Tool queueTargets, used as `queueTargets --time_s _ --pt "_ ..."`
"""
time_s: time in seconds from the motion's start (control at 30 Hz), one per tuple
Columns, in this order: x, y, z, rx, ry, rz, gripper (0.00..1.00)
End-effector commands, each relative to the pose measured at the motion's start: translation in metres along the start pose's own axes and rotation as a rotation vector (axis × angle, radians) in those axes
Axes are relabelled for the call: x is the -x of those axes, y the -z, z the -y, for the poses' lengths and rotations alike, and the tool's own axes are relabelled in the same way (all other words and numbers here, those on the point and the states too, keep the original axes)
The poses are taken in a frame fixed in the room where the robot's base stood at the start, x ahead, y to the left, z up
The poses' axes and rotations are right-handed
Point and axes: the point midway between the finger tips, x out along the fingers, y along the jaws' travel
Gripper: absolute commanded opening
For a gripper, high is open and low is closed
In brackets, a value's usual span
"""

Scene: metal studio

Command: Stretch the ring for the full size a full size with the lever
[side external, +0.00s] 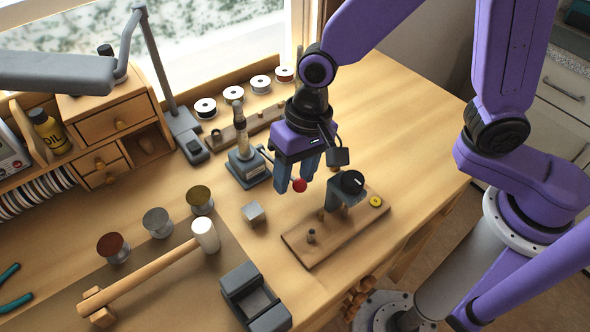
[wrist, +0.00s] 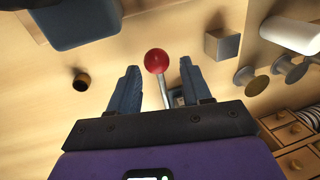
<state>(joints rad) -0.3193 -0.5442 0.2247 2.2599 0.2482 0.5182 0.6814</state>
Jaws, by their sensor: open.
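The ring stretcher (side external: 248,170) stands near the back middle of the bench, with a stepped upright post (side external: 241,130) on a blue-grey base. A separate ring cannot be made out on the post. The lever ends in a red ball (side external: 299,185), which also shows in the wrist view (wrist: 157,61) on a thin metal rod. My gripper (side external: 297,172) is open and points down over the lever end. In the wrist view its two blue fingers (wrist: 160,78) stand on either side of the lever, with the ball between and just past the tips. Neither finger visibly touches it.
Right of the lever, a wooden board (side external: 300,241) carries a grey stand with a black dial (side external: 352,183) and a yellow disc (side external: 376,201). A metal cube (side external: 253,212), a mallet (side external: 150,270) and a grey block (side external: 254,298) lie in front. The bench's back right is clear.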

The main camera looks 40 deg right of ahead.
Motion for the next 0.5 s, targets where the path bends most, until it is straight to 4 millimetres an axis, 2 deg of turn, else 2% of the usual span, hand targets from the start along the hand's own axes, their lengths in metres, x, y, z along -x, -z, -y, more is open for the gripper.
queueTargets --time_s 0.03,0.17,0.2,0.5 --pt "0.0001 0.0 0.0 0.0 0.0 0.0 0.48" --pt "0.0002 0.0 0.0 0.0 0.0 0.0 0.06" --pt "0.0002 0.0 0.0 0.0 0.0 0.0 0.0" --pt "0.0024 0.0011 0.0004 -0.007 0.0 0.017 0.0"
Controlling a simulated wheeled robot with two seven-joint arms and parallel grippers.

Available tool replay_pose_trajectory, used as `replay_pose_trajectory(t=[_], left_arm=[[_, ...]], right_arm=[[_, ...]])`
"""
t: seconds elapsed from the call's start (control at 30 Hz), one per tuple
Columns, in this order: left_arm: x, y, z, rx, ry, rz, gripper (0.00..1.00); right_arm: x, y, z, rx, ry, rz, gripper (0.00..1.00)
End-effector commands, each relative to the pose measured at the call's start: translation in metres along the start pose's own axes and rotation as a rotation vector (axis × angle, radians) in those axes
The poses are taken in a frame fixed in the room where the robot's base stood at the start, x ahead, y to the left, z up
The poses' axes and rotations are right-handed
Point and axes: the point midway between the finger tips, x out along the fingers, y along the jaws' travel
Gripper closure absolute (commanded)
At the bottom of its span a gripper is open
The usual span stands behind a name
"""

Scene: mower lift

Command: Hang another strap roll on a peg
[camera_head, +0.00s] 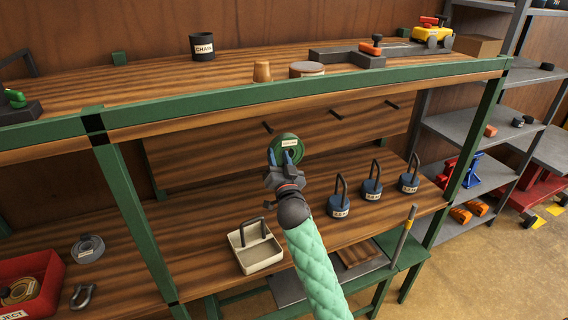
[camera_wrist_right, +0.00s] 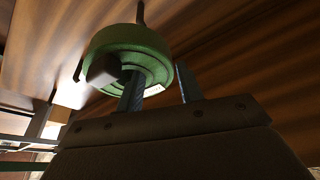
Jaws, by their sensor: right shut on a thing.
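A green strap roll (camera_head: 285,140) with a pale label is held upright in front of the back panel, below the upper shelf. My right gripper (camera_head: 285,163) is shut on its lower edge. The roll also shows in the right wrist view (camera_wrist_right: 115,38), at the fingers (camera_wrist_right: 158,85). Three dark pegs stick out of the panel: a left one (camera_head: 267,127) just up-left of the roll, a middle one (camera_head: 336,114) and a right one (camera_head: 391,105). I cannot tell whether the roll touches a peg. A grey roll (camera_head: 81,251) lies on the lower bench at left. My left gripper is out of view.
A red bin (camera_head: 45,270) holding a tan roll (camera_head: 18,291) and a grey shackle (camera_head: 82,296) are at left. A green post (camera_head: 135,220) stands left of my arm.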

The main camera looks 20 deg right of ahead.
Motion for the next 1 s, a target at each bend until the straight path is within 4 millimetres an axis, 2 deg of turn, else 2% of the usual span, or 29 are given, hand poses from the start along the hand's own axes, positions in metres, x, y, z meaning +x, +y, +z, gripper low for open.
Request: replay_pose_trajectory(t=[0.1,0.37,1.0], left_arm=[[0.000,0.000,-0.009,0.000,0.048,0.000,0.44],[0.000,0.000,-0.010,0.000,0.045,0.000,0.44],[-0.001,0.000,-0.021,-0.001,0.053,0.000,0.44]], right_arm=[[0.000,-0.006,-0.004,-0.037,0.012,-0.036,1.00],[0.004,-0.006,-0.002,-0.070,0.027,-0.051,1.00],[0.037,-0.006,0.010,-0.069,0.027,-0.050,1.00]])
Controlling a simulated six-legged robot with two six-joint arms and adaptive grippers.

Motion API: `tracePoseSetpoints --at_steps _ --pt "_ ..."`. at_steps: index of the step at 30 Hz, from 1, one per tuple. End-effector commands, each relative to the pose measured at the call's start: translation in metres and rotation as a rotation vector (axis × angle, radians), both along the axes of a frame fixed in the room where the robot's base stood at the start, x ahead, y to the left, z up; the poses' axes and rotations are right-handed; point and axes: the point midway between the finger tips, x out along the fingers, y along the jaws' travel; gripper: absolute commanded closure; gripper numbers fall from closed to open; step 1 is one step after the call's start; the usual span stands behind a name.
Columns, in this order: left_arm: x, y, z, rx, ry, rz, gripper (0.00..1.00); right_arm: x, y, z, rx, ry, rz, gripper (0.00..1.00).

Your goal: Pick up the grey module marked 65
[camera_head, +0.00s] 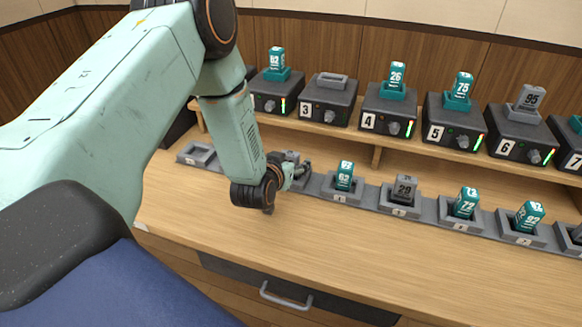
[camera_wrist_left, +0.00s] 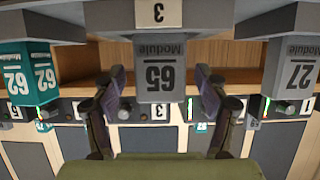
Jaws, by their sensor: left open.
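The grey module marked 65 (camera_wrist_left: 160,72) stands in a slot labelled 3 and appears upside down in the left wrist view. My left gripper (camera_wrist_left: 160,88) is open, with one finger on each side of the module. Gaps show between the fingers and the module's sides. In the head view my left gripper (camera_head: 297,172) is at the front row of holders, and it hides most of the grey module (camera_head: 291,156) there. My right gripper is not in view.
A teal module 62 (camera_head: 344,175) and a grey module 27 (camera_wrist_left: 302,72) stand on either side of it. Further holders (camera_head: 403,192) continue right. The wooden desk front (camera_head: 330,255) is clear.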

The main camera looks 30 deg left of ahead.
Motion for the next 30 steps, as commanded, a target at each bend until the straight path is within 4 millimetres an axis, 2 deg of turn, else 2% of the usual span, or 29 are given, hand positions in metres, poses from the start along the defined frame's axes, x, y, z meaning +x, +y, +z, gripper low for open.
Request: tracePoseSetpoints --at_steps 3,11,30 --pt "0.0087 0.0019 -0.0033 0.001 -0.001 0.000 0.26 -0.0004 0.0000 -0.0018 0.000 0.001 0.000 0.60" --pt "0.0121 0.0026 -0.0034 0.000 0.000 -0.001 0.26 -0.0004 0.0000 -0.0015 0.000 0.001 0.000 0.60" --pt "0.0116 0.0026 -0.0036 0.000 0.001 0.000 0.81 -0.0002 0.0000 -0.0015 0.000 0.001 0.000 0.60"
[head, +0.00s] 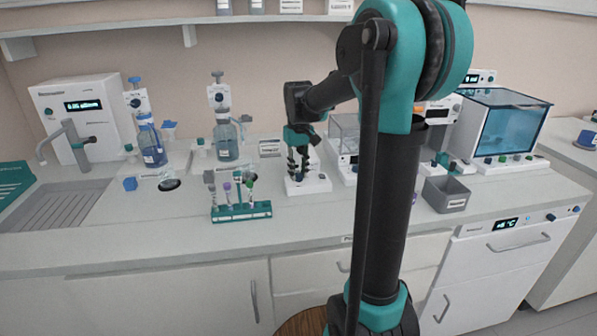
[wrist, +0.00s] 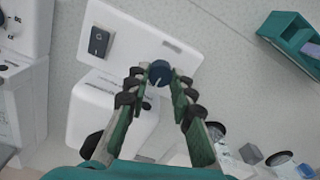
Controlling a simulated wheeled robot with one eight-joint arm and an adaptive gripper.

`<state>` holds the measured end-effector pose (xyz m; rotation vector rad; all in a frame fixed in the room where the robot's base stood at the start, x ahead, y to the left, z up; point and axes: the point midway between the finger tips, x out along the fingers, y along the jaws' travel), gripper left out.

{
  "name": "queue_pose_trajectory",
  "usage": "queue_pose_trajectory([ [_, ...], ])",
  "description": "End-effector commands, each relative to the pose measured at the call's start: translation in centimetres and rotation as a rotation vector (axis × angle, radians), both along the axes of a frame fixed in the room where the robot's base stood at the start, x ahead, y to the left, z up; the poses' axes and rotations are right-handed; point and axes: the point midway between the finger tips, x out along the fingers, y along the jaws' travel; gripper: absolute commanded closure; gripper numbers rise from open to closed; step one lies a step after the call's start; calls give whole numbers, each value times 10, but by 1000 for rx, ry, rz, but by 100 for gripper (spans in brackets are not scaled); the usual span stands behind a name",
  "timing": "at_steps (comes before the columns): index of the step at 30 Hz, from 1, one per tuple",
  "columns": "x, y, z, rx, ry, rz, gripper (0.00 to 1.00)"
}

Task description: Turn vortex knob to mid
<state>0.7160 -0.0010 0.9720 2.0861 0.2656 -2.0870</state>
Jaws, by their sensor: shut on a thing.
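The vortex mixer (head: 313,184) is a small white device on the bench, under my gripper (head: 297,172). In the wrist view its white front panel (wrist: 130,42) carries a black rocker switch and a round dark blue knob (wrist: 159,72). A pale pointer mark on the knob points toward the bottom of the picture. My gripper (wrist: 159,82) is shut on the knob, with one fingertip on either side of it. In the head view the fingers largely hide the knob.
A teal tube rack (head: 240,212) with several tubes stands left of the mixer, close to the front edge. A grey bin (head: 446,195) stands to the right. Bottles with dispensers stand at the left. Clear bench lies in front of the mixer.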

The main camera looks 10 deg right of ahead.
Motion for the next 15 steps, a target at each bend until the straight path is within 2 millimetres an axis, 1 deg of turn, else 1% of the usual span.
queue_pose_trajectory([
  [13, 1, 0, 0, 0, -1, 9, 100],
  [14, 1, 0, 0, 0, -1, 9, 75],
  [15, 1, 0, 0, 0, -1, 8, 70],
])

------------------------------------------------------------------------

- **Aim**: Copy, please, every line from the start of the entries down to the line that holds "Columns, in this order: x, y, z, rx, ry, rz, gripper", with both of those lines included and no others.

- **Result of this exercise**:
Tool queueTargets, used as `queueTargets --time_s _ --pt "_ ..."`
"""
time_s: time in seconds from the motion's start (control at 30 Hz), one per tuple
Columns, in this order: x, y, z, rx, ry, rz, gripper (0.00..1.00)

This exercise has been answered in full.